### DATA SHOWN ###
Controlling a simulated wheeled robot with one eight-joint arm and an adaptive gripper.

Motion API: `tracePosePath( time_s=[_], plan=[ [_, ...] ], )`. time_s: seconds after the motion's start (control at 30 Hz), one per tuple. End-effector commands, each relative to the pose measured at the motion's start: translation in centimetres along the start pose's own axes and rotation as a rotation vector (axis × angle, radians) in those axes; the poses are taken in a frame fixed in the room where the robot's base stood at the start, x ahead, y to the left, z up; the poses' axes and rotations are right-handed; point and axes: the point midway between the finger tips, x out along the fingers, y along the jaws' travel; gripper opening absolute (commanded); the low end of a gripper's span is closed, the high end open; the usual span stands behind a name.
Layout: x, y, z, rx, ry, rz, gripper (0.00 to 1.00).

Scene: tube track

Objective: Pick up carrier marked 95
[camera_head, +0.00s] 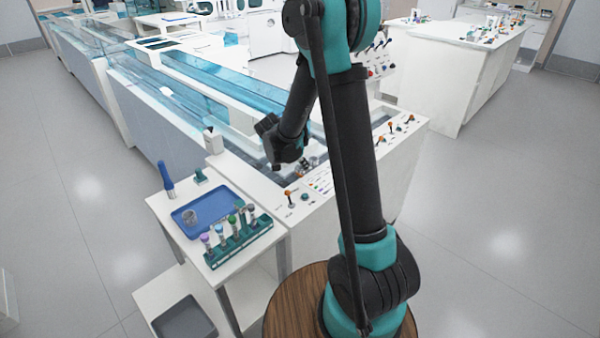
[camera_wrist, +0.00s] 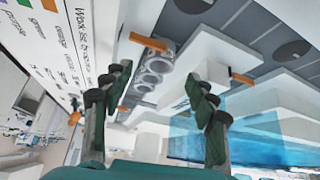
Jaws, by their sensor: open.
###
WHAT IS NEEDED: Repeat the material above word for word and skip every image in it.

EXERCISE RESPONSE:
Controlling a simulated wheeled robot with one eight-joint arm and an adaptive gripper.

Motion API: `tracePosePath( time_s=[_], plan=[ [_, ...] ], )`. time_s: seconds after the motion's start (control at 30 Hz), one per tuple. End-effector commands, each relative to the pose measured at the motion's start: translation in centimetres along the start pose's own axes and rotation as a rotation vector (axis × angle, radians) in those axes; the poses are taken in a frame fixed in the room where the robot's base stood at the start, x ahead, y to the left, z up; the poses' axes and rotations are right-handed; point and axes: the point midway between the finger tips, x out along the fingers, y along the jaws' travel; gripper opening absolute (commanded); the low end of a gripper's span is closed, the high end open; the usual span stands behind a name.
Layout: x, y, z, rx, ry, rz, gripper (0.00 to 1.00).

Scene: tube track

Objective: Pick up carrier marked 95
[camera_head, +0.00s] 
[camera_wrist, +0.00s] 
Jaws, by their sensor: open.

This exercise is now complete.